Distribution and Development: Addressing the Root Causes of the Conflict
a) A forward looking policy
Reparation policies are essentially backward looking. Their claims are rooted in commemorative projects, calling attention to the past mistreatment of individuals in an attempt to recognize and repair this victimization. To that extent, reparations are not connected to current economic disadvantage: this focus on the past is sometimes considered as a serious limitation to their healing power. South Africa is a telling example of the limits of restoration and timely reparation programs without longer termed adjustment policies to address the economic and social dimension of apartheid.
«How much reconciliation can be achieved if, in post-apartheid South Africa, Whites admit that their economic, social, and political status was based on a morally bankrupt system but then refuse to accept redistributive taxation?» (Aukerman, 2002: 83).
TRCs have therefore been criticized for the paucity of their concrete effects (Chapman and Van der Merwe, 2008). More than ten years on, South Africa is not the «rainbow nation» that the designers of the TRC wished for. Black people are still economically marginalized. Indeed, while 61% of Black South Africans live in poverty today, only 1% of Whites do (May, 1998). According to the UNDP, Whites in South Africa have the living quality of Spain, and Blacks of the Democratic Republic of Congo. The South African TRC has been blamed for that failure, for having focused too much on gross human rights abuses rather than on the suffering experienced daily by Blacks, and the benefits enjoyed by Whites as a result of those systemic structural injustices (Mamdani, 1996: 3). The Whites, as beneficiaries, were never made accountable.
As a result of this deception, many people have argued that programs of redistributive social justice are a more appropriate response to the past than TRC hearings: the money spent on creating the Commission would have been better spent in making victims’ lives better concretely, for instance through community service delivery in the townships. This argument, based on the structural nature of the violence, raises the question of accountability: if what we are moving away from is not simply a «regime of criminals» but a «criminal regime», should everyone be held responsible? (Rosenberg, 1998: 400) Should only the main perpetrators be named? Or also those who made the violations possible, those who created the structural climate and ideology, or who simply benefited from that climate? In that case, the argument behind distributive policies is that TJ should not only deal with physical abuses, detention, torture, or murder, but also with other forms of injustices: forced removals, pass laws, broken families, and land occupation (Mamdani, 1996). Victims should then be redefined as to include those whose lives were mutilated in the day-to-day web of regulations in which the atrocities took place. If structural violence is to be addressed too, then social justice might be a way of dealing with the past as well. The relation between perpetrators and victims, which is the central focus of TJ, should therefore be extended to beneficiaries.
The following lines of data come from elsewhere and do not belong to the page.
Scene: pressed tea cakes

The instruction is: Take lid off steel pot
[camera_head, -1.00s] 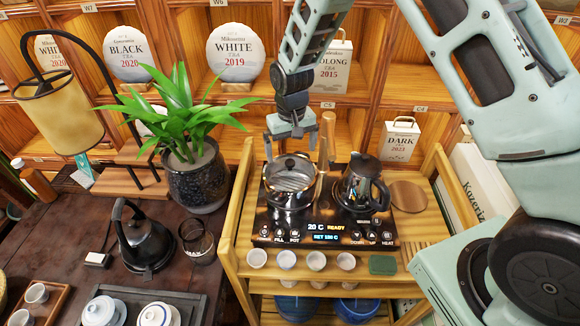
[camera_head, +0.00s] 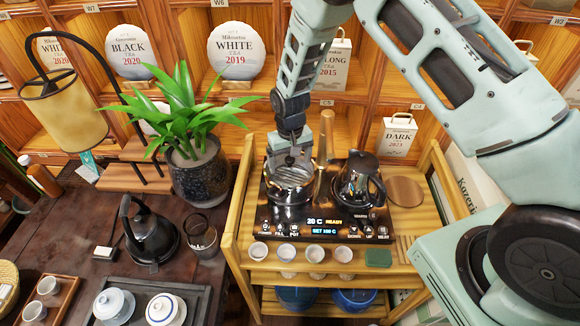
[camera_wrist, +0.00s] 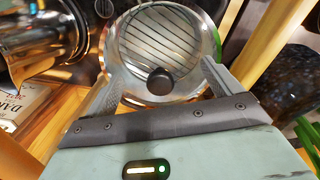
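The steel pot (camera_head: 290,197) stands on the left side of the black heating plate. Its glassy lid (camera_wrist: 158,38) is on it, with a dark round knob (camera_wrist: 160,81) at the centre in the wrist view. My gripper (camera_head: 291,163) is directly over the pot, pointing down and largely covering the lid in the head view. In the wrist view my gripper (camera_wrist: 161,74) is open, one finger on each side of the knob, with gaps between the fingers and the knob. It holds nothing.
A dark kettle (camera_head: 357,180) stands close right of the pot on the heating plate (camera_head: 330,228). A wooden handle-like post (camera_head: 325,140) rises between them. Small cups (camera_head: 287,252) line the cart's front. A potted plant (camera_head: 203,170) stands to the left.

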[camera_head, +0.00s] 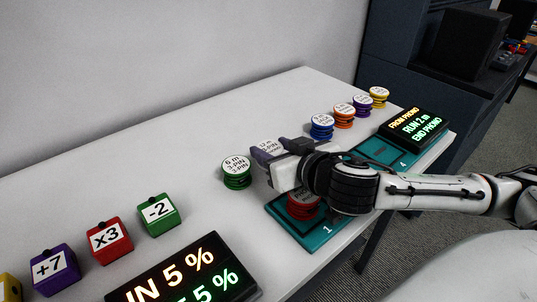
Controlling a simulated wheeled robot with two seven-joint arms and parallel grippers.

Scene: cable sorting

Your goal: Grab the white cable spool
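A spool with a white top label (268,147), reading about 12 m and 2-PIN, stands on the white table; its body is mostly hidden by my right gripper, so its colour is hard to tell. My right gripper (274,152) comes in from the right, low over the table, with its grey fingers at this spool. I cannot tell whether they press on it. A green spool (237,173) stands just left of the gripper. My left gripper is not in view.
A red spool (303,205) sits on a teal tray (330,227) under my right arm. Blue (321,127), orange (344,116) and yellow (379,97) spools stand behind. Labelled cubes (109,242) and a display (185,275) are at front left. Another display (414,128) stands right.

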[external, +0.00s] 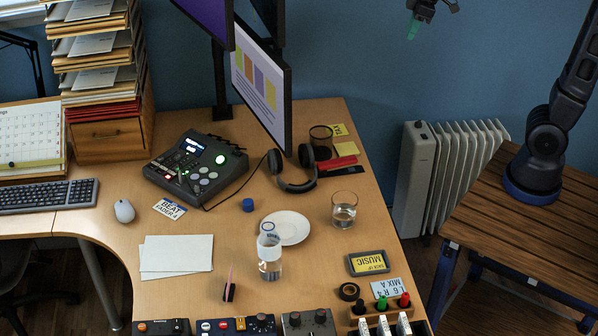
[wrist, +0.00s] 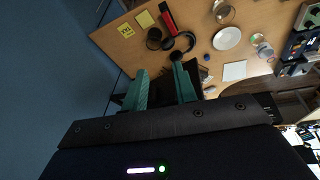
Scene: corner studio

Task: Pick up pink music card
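No card that is clearly pink shows. A yellow label reading MUSIC, upside down in a dark grey case (external: 369,262), lies on the right side of the desk in the external view. A small upright black thing with a thin pink part (external: 229,287) stands nearer the front; I cannot tell what it is. My gripper (external: 420,18) is high at the top edge, above and far from the desk, partly cut off by the frame. In the wrist view my gripper (wrist: 160,88) has its two teal fingers apart with nothing between them. I cannot make out the MUSIC label there.
A tape roll (external: 349,292) and a MIX A card (external: 390,289) lie near the MUSIC case. Monitors (external: 262,85) rise at the back; a radiator (external: 440,175) stands right.

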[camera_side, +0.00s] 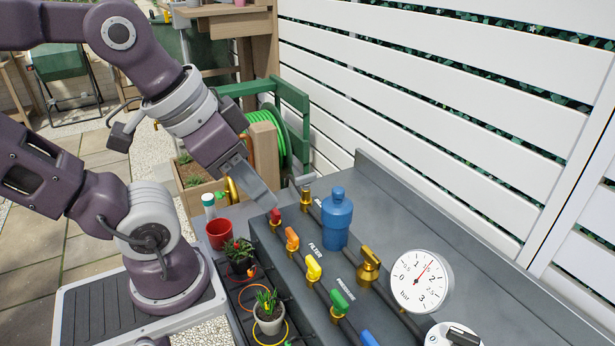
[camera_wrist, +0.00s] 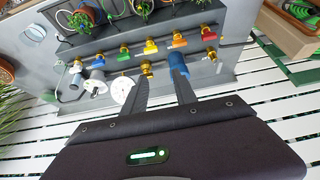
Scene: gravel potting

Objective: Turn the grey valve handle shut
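The grey valve handle (camera_side: 302,181) sits on a brass valve at the back left of the bench in the side view, left of the blue filter bottle (camera_side: 336,218). In the wrist view a brass valve (camera_wrist: 211,56) shows to the right of the blue bottle (camera_wrist: 178,65); its handle is too small to read clearly. My gripper (camera_side: 272,203) hangs above the left end of the bench, left of the grey handle and close to the red handle (camera_side: 276,216). In the wrist view its two fingers (camera_wrist: 160,80) are apart with nothing held between them.
A row of coloured handles runs along the bench: orange (camera_side: 292,239), yellow (camera_side: 313,268), green (camera_side: 338,301) and blue (camera_side: 368,338). A pressure gauge (camera_side: 420,282) stands at the right. A red pot (camera_side: 219,234) and potted plants stand in front. A white slatted fence (camera_side: 430,120) is behind.

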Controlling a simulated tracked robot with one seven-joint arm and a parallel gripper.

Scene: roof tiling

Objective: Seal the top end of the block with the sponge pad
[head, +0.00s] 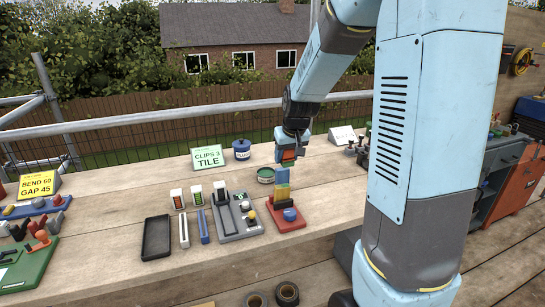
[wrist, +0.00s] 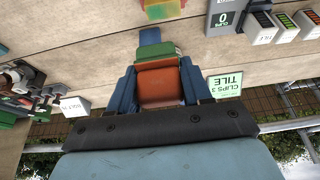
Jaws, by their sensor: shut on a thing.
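In the head view, my gripper (head: 290,148) points down above the workbench. Its jaws are shut on an orange-red piece, which I take to be the sponge pad (head: 288,156). The wrist view shows this piece (wrist: 161,84) between the blue fingers, with a green layer at its far end. A small upright stack, yellow above dark, which looks like the block (head: 283,182), stands on a red tray (head: 288,224) below my gripper. The pad is just above the stack's top; I cannot tell whether they touch.
A grey tray (head: 236,226) with knobs lies left of the red tray. An empty black tray (head: 156,238) lies further left. Bare bench lies in front.

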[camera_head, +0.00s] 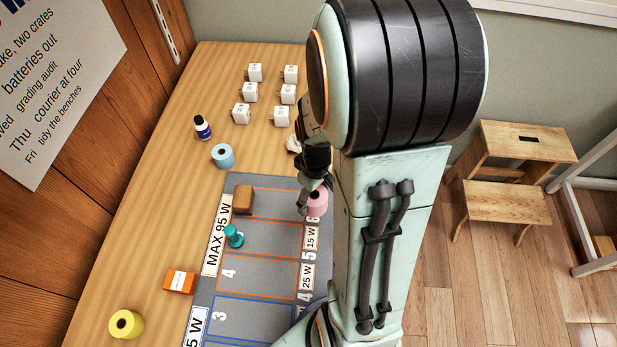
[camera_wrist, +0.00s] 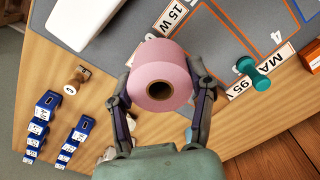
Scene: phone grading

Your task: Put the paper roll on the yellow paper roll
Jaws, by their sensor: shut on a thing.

Indeed, «if evil is thought of in social terms… does not the demand for justice turn mainly, if not wholly, into a demand for systemic reform?» (Mamdani, 1996: 5)
This structural aspect, however, has long been ignored in the TJ field. According to the South African TRC act, a victim is someone who «suffered harm in the form of physical or mental injury, emotional suffering, pecuniary loss or substantial impairment of human rights (i) as a result of a gross violation of human rights; or (ii) as a result of an act associated with a political objective for which amnesty has been granted». A gross violation of human rights was defined in a very limited manner, as «(a) the killing, abduction, torture or severe ill-treatment of any person; or (b) any attempt, conspiracy, incitement, instigation, command or procurement to commit [killing, abduction, torture or severe ill-treatment]» (in De Greiff, 2006a: 8). But because of the nature of the apartheid system, which controlled fundamental aspects of peoples’ lives, the point has been made that this strictly political definition of «victim» was too narrow. As in communist or totalitarian regimes, everyone could be considered a victim, if only because the majority’s standard of living was affected. If this is the case, then no reparation program could ever «make up» for the past, and this general sense of victimhood would be better addressed through structural distributive programs. Such demands are rooted in the assumption that the past system in which the violations took place was one of structural violence and domination (colonialism, apartheid, slavery, segregation) and that this legacy is the cause of continuing economic disadvantages. Structural social reforms are the most forward looking measure of TJ, as they look for a way of transforming the current conditions of the victims themselves and their descendants. Through them, TJ becomes connected to a broader project of social justice, one that could take the form of redistributive policies, development, or affirmative action programs (Roht-Arriaza and Orlovsky, 2009).